Growing up April 1st was all about April Fool’s Day. My mother succeeded almost every year in tricking my father with some devilish plot. It was their little ritual and even on the years she attempted and failed miserably it was fun to watch the process.
Seven years ago, no I guess now it is eight, April 1st stopped being light hearted. The date instead marked a catastrophe and the death of a friend. It is amazing how after all these years as I watch the calendar inch towards April I still think of the event and feel all the emotions.
It is more of my husband’s sadness than mine as he was not only a closer friend to this woman but also one of the first people to find her after the accident. For me the grieving is multilayered. I am sad for myself, sad for the loss of an amazing spirit, sad for her still-grieving family and sad for the trauma and loss my husband experienced.

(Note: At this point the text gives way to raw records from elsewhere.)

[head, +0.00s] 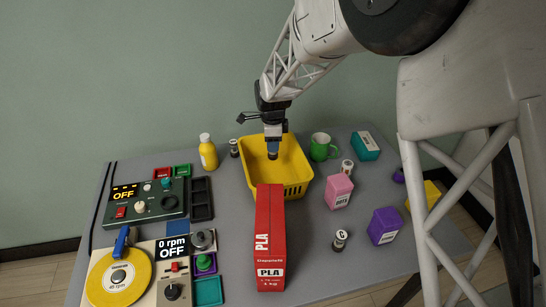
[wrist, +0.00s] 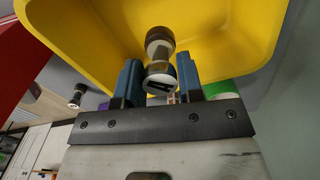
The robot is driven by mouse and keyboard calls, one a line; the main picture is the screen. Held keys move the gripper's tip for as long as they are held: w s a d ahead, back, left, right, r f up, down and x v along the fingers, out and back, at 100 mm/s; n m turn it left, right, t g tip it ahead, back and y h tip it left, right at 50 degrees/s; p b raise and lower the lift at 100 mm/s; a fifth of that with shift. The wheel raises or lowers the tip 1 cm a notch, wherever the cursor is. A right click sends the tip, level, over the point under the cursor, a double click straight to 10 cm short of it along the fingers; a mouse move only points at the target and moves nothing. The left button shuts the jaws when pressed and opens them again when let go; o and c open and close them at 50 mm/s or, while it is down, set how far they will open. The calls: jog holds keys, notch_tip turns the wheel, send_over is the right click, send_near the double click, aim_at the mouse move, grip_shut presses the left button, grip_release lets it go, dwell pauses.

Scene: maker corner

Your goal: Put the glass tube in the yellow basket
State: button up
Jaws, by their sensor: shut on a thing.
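The glass tube (head: 272,155) is a small cylinder with dark ends and a pale middle. My gripper (head: 272,144) is shut on it, and it hangs below the fingers within the outline of the yellow basket (head: 298,189) in the head view. In the wrist view, the tube (wrist: 159,50) sits between the two blue fingers of my gripper (wrist: 160,76), with the yellow basket (wrist: 235,40) behind it. I cannot tell how far the tube is above the basket floor. No other thing shows in the basket.
A tall red PLA box (head: 269,235) stands right in front of the basket. A yellow bottle (head: 208,153) and a small dark-capped tube (head: 234,148) are left of it. A green mug (head: 320,147), pink box (head: 339,190) and purple box (head: 384,226) stand right.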

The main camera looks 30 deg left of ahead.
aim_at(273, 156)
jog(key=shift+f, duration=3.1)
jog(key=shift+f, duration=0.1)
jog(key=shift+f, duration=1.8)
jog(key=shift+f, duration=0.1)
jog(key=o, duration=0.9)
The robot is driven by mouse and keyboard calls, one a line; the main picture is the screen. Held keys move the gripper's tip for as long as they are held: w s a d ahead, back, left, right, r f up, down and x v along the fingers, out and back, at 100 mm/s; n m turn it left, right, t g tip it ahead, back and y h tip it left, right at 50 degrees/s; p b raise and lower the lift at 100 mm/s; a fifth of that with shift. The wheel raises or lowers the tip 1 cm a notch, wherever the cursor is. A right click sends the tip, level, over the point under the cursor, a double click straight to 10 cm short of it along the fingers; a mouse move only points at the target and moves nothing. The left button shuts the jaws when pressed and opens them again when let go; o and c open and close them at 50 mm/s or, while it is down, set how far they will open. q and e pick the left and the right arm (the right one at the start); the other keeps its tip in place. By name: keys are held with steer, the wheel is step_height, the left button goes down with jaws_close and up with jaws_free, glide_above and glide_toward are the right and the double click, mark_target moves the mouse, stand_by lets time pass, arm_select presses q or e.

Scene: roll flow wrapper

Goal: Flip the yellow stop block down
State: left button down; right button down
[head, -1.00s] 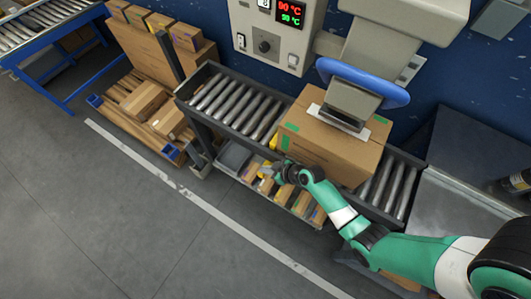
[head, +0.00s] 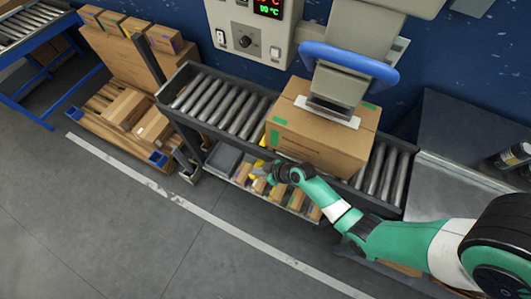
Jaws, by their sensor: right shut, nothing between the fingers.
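The yellow stop block (head: 258,163) shows only as small yellow patches at the front edge of the roller conveyor, by the left end of the carton. My gripper covers part of it, so I cannot tell its exact tilt. My right gripper (head: 262,173) is shut and empty, close beside the yellow part at the conveyor's front side. I cannot tell whether it touches. The cardboard carton (head: 310,141) with green tape patches sits on the rollers under the blue-rimmed press head (head: 348,62). My left gripper is not in view.
The roller conveyor (head: 222,106) has bare rollers left of the carton. A lower shelf (head: 225,157) with small boxes lies below my right gripper. A control box (head: 250,30) hangs above. A pallet with cartons (head: 125,108) stands at left. The floor in front is clear.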

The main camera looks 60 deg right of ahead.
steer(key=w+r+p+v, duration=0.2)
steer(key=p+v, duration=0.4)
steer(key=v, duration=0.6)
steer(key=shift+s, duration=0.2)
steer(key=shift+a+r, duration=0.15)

But from this death and loss there has risen a ritual that helps us appreciate her brief and joyous life. We buy Easter flowers every year, daffodils or tulips and bring them home for a while enjoying the brilliance of the early spring flowers. As they slowly die off we cut off the dead flowers and save the bulbs. We wait until all the daffodils outside have gone by and all the tulips have bloomed and wilted in Northampton.
Then we climb to the top of one of the local mountains where we created a wild garden for our friend. As we hike up to our little secret area we seek out the surprise burst of daffodils and tulips sprung up out of the woods. These are the flowers we have planted in memory over the years. We plant the bulbs from this year and sit among her flowers.
She would have loved this mountaintop wild garden. She would have loved how beautiful the spot is and how much more special we make it every year. We know it isn’t enough. It doesn’t equal the amazing life she would have lived and it doesn’t replace her colorful spirit. But it gives the world back some, even a tiny bit of the joy that in losing her was lost.
It is hard every year to sit through a church service on Easter and not notice the sadness of the music against the cheerfulness of the lyrics. This contrast at Easter is most profound. We are grieving and we are rejoicing. We are grieving the full extent of what the winter has lost; all of the death and stillness of the long season. Yet we are rejoicing the return of the sun, the early spring flowers, the smell of the air, and the renewed hope that summer will again return.
I’ve lived in the Northeast for some part of every winter of my life, but without fail every year I lose all hope that spring will return. There is a childishness that arises as these first few warm days surprise us. My whole body is astonished at the miracle again repeated.
This is such a beautiful time of year to mourn what we have lost over the years and to look ahead at all the new birth and possibility in front of us. My heart goes out to all those who lost loved ones this winter. May your spring be brilliant enough to soften the blow and remind you that your life goes on with all the same color and energy as before. It just radiates from different and unexpected places.